Exactly and only the lines from the one containing "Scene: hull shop" through the close of the entries below are to be set down.

---------- Supplied records ----------

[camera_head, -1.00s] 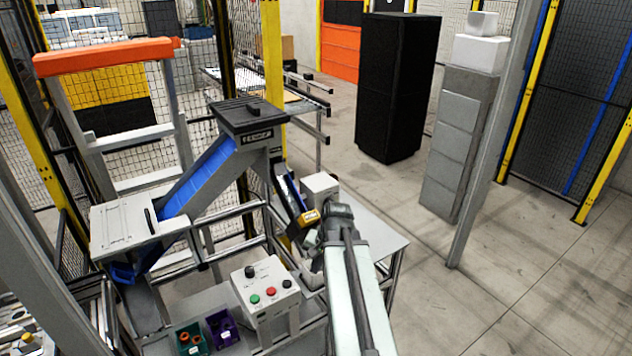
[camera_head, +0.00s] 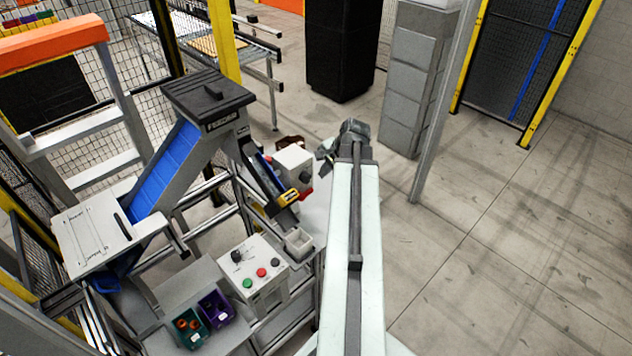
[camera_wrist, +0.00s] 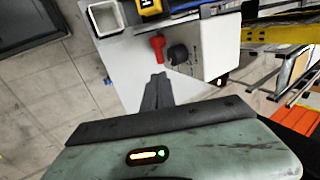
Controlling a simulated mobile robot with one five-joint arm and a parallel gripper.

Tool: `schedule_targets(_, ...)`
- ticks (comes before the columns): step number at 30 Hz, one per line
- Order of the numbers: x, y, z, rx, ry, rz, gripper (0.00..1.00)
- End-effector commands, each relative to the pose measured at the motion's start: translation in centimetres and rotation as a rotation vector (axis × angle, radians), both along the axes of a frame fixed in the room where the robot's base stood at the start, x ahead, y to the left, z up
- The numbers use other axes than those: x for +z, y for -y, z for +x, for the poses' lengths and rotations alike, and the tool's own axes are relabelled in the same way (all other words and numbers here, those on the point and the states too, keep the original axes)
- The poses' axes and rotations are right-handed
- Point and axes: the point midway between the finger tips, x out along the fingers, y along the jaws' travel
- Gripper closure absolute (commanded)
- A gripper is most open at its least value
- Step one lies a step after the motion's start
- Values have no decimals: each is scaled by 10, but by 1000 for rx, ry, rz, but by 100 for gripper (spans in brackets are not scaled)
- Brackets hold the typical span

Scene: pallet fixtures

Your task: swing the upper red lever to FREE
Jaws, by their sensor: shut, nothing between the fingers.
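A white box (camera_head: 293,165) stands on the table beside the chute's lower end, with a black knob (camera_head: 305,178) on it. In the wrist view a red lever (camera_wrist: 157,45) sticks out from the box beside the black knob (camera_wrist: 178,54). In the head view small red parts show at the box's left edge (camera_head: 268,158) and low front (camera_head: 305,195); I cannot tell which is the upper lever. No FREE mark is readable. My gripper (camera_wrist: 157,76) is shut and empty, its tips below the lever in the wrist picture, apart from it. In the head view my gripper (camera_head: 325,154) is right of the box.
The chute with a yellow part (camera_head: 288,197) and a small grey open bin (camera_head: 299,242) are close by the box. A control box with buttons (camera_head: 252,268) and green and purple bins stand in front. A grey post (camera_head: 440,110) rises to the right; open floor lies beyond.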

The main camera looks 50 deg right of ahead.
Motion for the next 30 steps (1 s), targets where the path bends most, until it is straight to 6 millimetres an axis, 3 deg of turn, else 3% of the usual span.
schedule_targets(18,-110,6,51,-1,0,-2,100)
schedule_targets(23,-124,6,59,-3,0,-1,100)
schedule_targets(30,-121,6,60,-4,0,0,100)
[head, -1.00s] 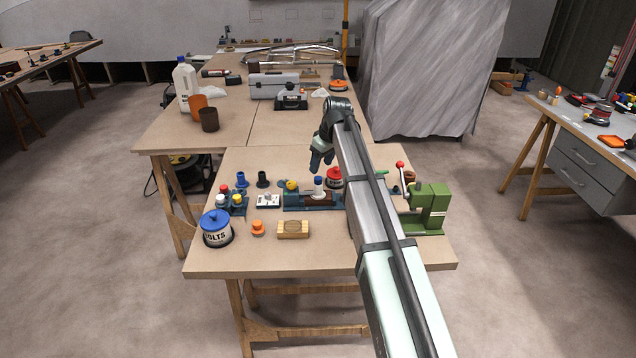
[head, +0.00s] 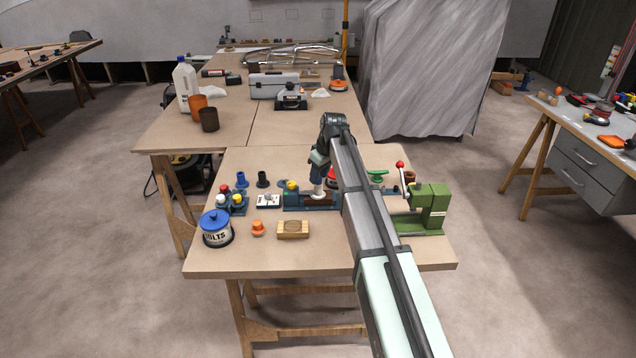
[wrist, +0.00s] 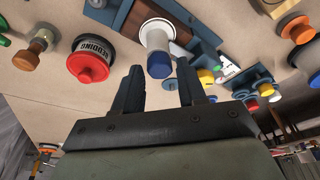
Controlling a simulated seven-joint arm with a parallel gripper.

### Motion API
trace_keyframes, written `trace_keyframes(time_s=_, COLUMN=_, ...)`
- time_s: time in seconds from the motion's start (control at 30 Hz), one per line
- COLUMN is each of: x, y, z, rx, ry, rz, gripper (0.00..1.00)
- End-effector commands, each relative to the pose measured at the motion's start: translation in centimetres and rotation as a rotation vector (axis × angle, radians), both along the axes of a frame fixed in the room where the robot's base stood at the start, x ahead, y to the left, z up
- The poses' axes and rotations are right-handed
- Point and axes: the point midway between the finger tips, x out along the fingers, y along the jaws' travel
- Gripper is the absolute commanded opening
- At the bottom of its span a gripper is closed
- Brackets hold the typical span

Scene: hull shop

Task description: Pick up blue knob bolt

----------

Exercise output -
Scene: hull shop

Task description: Pick up blue knob bolt

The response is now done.